<<<<

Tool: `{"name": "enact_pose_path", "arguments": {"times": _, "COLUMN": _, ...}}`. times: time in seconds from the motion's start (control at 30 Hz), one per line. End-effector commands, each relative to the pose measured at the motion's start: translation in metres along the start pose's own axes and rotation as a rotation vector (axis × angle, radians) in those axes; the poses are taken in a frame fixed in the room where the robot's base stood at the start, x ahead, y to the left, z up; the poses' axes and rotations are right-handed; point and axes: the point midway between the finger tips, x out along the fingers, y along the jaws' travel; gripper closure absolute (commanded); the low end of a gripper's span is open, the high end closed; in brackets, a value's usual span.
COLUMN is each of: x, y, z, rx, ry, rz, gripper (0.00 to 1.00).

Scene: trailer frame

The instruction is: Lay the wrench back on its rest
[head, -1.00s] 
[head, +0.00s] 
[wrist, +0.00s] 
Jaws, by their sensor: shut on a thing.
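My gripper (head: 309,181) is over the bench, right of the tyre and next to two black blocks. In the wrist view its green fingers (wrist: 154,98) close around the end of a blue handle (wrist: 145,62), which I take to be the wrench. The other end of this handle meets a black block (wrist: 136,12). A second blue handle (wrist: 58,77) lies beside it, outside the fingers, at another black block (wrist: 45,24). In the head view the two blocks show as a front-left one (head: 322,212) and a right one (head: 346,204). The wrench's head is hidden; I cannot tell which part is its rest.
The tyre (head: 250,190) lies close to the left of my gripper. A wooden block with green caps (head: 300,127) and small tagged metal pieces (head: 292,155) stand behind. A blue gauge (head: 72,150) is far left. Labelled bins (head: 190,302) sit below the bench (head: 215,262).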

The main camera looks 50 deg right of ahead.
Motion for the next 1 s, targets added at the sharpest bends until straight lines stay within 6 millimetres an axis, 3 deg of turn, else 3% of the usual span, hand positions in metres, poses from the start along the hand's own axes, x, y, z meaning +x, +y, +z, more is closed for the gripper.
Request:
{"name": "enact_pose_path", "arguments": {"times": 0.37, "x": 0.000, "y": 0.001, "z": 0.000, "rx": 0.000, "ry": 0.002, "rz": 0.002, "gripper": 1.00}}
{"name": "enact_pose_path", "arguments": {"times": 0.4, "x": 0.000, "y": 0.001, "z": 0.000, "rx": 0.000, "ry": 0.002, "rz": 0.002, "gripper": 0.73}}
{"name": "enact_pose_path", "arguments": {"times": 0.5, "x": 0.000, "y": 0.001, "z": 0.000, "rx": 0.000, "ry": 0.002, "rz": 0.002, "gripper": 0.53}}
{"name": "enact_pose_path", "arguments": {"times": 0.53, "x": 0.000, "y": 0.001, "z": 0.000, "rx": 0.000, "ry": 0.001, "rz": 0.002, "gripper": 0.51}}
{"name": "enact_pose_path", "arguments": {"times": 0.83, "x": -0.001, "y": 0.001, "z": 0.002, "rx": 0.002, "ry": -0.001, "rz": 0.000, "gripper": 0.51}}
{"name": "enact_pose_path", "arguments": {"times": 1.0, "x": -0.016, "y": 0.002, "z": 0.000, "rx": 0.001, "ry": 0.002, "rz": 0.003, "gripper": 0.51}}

>>>>

Challenge
Quote the listing above from its first line to the line with "Motion for the", inclusive, and add nothing.

Result of this task
Tool: `{"name": "enact_pose_path", "arguments": {"times": _, "COLUMN": _, ...}}`. times: time in seconds from the motion's start (control at 30 Hz), one per line. End-effector commands, each relative to the pose measured at the motion's start: translation in metres along the start pose's own axes and rotation as a rotation vector (axis × angle, radians) in those axes; the poses are taken in a frame fixed in the room where the robot's base stood at the start, x ahead, y to the left, z up; the poses' axes and rotations are right-handed; point and axes: the point midway between the finger tips, x out along the fingers, y along the jaws' travel; gripper closure absolute (commanded); the low end of a gripper's span is open, the high end closed; in brackets, a value's usual span.
COLUMN is each of: x, y, z, rx, ry, rz, gripper (0.00 to 1.00).

Scene: trailer frame

The instruction is: Lay the wrench back on its rest
[head, -1.00s] 
[head, +0.00s] 
[wrist, +0.00s] 
Jaws, by their sensor: shut on a thing.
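My gripper (head: 309,181) is over the bench, right of the tyre and next to two black blocks. In the wrist view its green fingers (wrist: 154,98) close around the end of a blue handle (wrist: 145,62), which I take to be the wrench. The other end of this handle meets a black block (wrist: 136,12). A second blue handle (wrist: 58,77) lies beside it, outside the fingers, at another black block (wrist: 45,24). In the head view the two blocks show as a front-left one (head: 322,212) and a right one (head: 346,204). The wrench's head is hidden; I cannot tell which part is its rest.
The tyre (head: 250,190) lies close to the left of my gripper. A wooden block with green caps (head: 300,127) and small tagged metal pieces (head: 292,155) stand behind. A blue gauge (head: 72,150) is far left. Labelled bins (head: 190,302) sit below the bench (head: 215,262).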

The main camera looks 50 deg right of ahead.
Motion for the next 1 s, targets added at the sharpest bends until straight lines stay within 6 millimetres an axis, 3 deg of turn, else 3% of the usual span, hand positions in metres, poses from the start along the hand's own axes, x, y, z meaning +x, +y, +z, more is closed for the gripper.

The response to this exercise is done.